Tuesday, June 4, 2024

Re: Forking a python module

Hi,

On 6/4/24 8:04 AM, Stefan Monov wrote:
> Forgot to say that I'd be happy to just edit the python code (in its
> installation dir) "in-place", but that carries the risk that conda may
> overwrite all my changes when it updates that package.

Yes, that is what would happen. But it can still be useful to do exactly
this just to test a change quickly. The path to the installed Python
package that you would be looking for is

<RADIOCONDA_INSTALL_DIR>/Lib/site-packages/gnuradio

(on Linux/macOS this would be
<RADIOCONDA_INSTALL_DIR>/lib/python3.11/site-packages/gnuradio)

>
> On Tue, Jun 4, 2024 at 2:59 PM Stefan Monov <logixoul@gmail.com
> <mailto:logixoul@gmail.com>> wrote:
>
> Hi all! Several questions. I'm on Windows and using radioconda.
>
> 1. How do I check if a module is written fully in python (rather
> than C++ or both)?

I think the easiest way might be to go to the Python installation
directory I pointed to above and start poking around in the module that
you are interested in. You will quickly find whether or not what you are
looking for is in a .py file or if it gets imported from a compiled module.

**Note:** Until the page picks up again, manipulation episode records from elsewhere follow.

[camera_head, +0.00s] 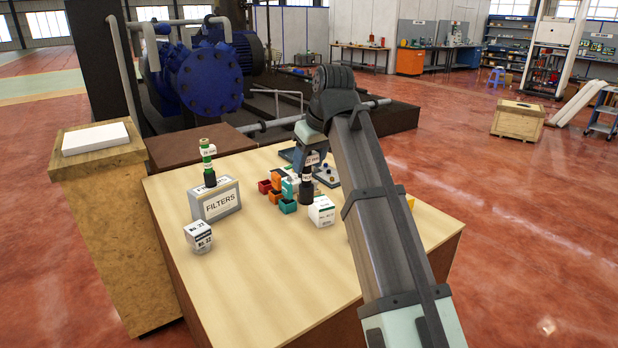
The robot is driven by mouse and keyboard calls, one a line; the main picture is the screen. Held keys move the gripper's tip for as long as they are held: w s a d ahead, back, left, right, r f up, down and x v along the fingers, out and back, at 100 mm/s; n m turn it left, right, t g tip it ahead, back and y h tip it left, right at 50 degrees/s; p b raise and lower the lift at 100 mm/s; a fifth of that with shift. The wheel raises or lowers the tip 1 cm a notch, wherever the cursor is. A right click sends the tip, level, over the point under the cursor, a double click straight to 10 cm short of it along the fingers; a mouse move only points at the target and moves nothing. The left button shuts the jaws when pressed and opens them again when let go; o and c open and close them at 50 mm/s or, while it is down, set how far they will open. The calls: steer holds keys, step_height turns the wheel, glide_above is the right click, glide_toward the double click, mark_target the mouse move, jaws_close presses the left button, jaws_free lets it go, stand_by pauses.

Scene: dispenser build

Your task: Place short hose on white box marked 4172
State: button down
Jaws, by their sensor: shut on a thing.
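My gripper (307,168) points down over the table, its fingers small and partly hidden by my arm. It is shut on a short black hose (306,192) with a white tag, held upright. The hose's lower end is just left of and close to the top of a white box (321,212) with a green band. I cannot tell whether they touch. The print on this box is too small to read. Another white box (198,237), marked No. 22, stands at the left front.
A grey FILTERS box (216,201) carries a green-and-black tagged piece (207,165). Red, orange and teal bins (276,191) stand left of the hose. The table's (262,262) front is clear. A wooden stand (110,200) with a white slab is at the left.

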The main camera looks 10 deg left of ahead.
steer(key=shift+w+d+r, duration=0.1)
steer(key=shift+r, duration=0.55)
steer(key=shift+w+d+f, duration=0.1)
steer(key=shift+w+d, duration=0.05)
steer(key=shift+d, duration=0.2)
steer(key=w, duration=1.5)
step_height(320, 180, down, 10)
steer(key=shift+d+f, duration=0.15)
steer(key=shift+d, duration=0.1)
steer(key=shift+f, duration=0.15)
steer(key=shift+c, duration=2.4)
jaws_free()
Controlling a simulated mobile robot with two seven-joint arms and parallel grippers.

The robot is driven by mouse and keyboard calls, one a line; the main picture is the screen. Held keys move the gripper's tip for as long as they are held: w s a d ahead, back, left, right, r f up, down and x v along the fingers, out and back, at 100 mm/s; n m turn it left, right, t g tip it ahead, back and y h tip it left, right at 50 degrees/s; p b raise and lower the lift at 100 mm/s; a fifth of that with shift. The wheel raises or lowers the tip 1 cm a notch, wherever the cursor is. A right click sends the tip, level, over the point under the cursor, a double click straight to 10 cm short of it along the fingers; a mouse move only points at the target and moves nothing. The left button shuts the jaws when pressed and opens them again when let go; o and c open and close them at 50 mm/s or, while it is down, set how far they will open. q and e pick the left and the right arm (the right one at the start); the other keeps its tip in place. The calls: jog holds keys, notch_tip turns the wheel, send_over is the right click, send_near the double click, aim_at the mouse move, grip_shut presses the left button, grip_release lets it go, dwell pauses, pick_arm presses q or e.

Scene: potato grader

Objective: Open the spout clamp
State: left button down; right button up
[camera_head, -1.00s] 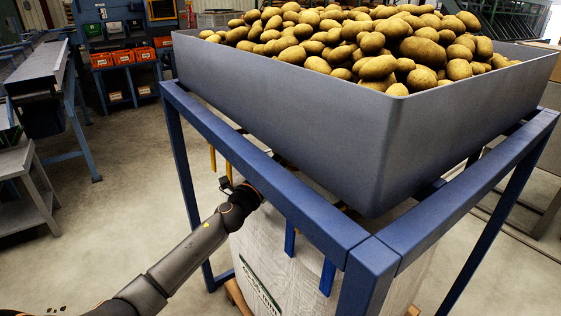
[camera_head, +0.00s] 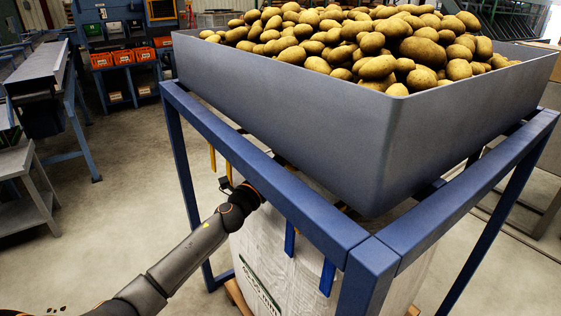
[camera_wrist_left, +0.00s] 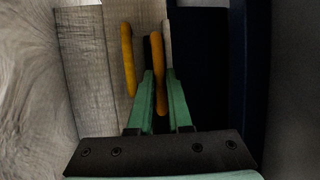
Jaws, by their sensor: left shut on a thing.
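In the left wrist view, two yellow bars show, one to the left (camera_wrist_left: 127,60) and one in the middle (camera_wrist_left: 158,78); they look like handles of the spout clamp. My left gripper (camera_wrist_left: 160,80) has its green fingers on either side of the middle bar and is shut on it. The left bar is outside the fingers. A pale strip of cloth or metal lies behind the bars. In the head view my left arm reaches under the blue frame beam, and its gripper and the clamp are hidden there. My right gripper is not in view.
A grey hopper (camera_head: 290,105) full of potatoes (camera_head: 370,45) sits on a blue frame (camera_head: 262,180). A white bulk bag (camera_head: 265,255) with blue straps (camera_head: 327,277) is below it. Yellow pieces (camera_head: 212,158) hang beside the frame.

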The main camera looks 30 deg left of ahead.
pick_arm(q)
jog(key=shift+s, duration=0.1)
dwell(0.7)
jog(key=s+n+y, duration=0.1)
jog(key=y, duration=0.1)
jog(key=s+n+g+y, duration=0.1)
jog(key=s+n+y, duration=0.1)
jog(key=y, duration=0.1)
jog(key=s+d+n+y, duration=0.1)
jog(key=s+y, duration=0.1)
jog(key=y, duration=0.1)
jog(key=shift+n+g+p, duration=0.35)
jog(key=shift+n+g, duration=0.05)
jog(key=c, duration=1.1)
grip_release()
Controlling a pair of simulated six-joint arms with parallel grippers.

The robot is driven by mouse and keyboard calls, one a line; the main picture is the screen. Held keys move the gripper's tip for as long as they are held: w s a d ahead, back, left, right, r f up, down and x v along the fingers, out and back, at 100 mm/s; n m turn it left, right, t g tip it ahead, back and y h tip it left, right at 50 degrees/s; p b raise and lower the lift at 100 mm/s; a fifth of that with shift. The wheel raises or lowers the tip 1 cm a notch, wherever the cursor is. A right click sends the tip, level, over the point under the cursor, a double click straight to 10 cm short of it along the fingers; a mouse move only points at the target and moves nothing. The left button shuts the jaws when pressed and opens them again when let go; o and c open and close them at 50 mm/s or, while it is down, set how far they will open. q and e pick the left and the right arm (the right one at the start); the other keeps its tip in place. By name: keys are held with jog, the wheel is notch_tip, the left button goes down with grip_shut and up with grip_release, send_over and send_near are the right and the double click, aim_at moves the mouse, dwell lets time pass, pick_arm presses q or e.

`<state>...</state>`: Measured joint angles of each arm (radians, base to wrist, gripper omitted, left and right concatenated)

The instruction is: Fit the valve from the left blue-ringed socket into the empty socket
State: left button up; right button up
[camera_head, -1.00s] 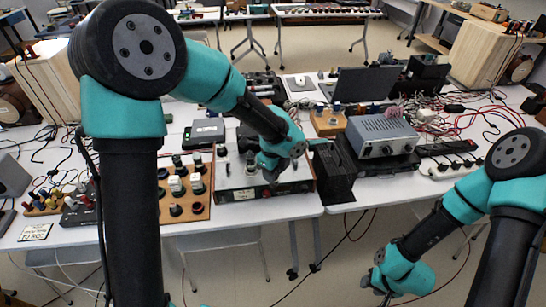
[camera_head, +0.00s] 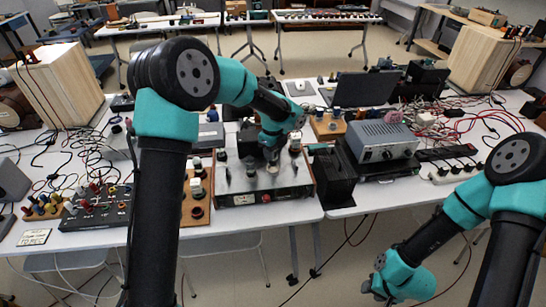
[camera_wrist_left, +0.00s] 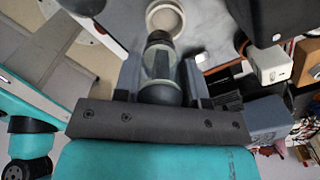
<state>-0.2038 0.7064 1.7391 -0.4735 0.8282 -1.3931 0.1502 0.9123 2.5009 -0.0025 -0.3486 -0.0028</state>
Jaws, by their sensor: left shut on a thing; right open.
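My left gripper (camera_head: 271,160) is over the grey top of the tester box (camera_head: 240,184). In the left wrist view its jaws (camera_wrist_left: 160,85) are shut on a glass valve (camera_wrist_left: 160,62) with a dark end. That end points at a cream ring-shaped socket (camera_wrist_left: 152,22) on the grey panel. The valve's end lies close to the ring's near edge; I cannot tell whether they touch. My right gripper (camera_head: 376,287) is open and empty, low at the right, in front of the table. Blue-ringed sockets cannot be made out.
A wooden board (camera_head: 196,214) with valves stands left of the tester, partly behind my left arm. A black box (camera_head: 334,178) stands close at the tester's right, with a grey instrument (camera_head: 383,139) beyond. Cables lie at the right.

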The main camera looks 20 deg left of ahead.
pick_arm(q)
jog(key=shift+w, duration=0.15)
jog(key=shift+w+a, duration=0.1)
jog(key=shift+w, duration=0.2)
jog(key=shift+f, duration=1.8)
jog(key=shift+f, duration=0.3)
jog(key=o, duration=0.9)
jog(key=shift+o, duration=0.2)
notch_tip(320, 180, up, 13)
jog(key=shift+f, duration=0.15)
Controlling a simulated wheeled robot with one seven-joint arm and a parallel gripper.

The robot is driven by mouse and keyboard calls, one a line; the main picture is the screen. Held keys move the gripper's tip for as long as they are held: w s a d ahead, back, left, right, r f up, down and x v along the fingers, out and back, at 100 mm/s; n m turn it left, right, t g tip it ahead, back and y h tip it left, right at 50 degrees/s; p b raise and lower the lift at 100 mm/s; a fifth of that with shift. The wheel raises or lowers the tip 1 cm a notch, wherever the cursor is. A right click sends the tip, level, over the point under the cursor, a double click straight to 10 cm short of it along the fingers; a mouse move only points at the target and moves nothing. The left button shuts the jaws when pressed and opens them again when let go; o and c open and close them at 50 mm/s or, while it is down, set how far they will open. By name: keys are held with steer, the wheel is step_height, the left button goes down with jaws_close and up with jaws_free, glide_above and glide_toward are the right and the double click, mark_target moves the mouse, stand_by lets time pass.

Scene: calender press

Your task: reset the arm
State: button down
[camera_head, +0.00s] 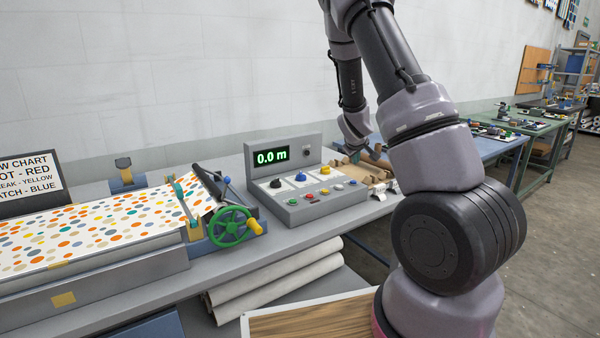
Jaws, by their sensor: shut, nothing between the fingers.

> 2. If I find out that it's written in python, how do I fork it
> (for my personal use)? >
>
> I could do the following:
>
> 1. find the relevant github repo on google
> 2. check if there are any *.cc/*.cpp files in it (to answer
> question 1)
> 3. clone/download the repo
> 4. look for all places in it that mention its name and change
> all of them to my custom module name
> 5. make my changes in the python code
> 6. somehow tell GRC where to find my forked version
>
>
> But this has some problems:
>
> - it's a bit of a hassle, and not very easy for less
> computer-savvy people (like my friend for whom I'm researching
> this. He knows Python but is still not a computer whiz)
> - If there are *.cc files but only for QA/unittesting, I'm not
> sure if I need to compile those.
>
>
> I'm hoping to maybe simply copy&paste the python code (from the
> installed conda package) into some custom dir of my choice, and
> point GRC to that dir. But I'm not sure that'd work. And I'm not
> sure how to do make GRC find my custom dir, or whether I need to put
> YML files in that dir.
>
> I've found tutorials on creating my custom module from scratch with
> gr_modtool, but forking is a different usecase.
>
> Any pointers appreciated :)
>

Aside from the hacky way of modifying the installed code in place, I
don't think there is a more elegant solution than properly forking it as
you describe (and that could include creating a new module with
gr_modtool and copying in code you want to reuse). At that point you are
a developer, and you would have to handle all the normal developer
things like knowing how to build/install your modified package. You
could probably force GRC and Python to find a custom directory, but
really the build system is set up to make that easier precisely because
it is a hassle to do manually.

It sounds like you are prepared to handle the developer side, but you
would want to distribute your changes to less computer-savvy people.
That's pretty much the reason I started down the conda packaging road,
since there really wasn't a non-source-installation solution. Now you
could build your own conda package, upload it to a distribution channel
like anaconda.org, and have other people install it from there. That's
work for you, but it's easy for other people. If you want examples of
how to do that, see any of the OOT modules I have on
github.com/radioconda, e.g.

https://github.com/radioconda/gr-paint/blob/conda/.conda/README.md

Following that README, I have the OOT modules set up to build packages
with Github Actions and upload them to anaconda.org, from which I
include them in the radioconda installer.

Once you've had to invoke all of that developer machinery, it's really
not much harder to deal with a C++ OOT module compared to a Python one.
But if you do end up with the latter, then you could look at the
radioconda fork of gr-adsb to see how to reduce the build matrix when
you don't have to actually compile anything.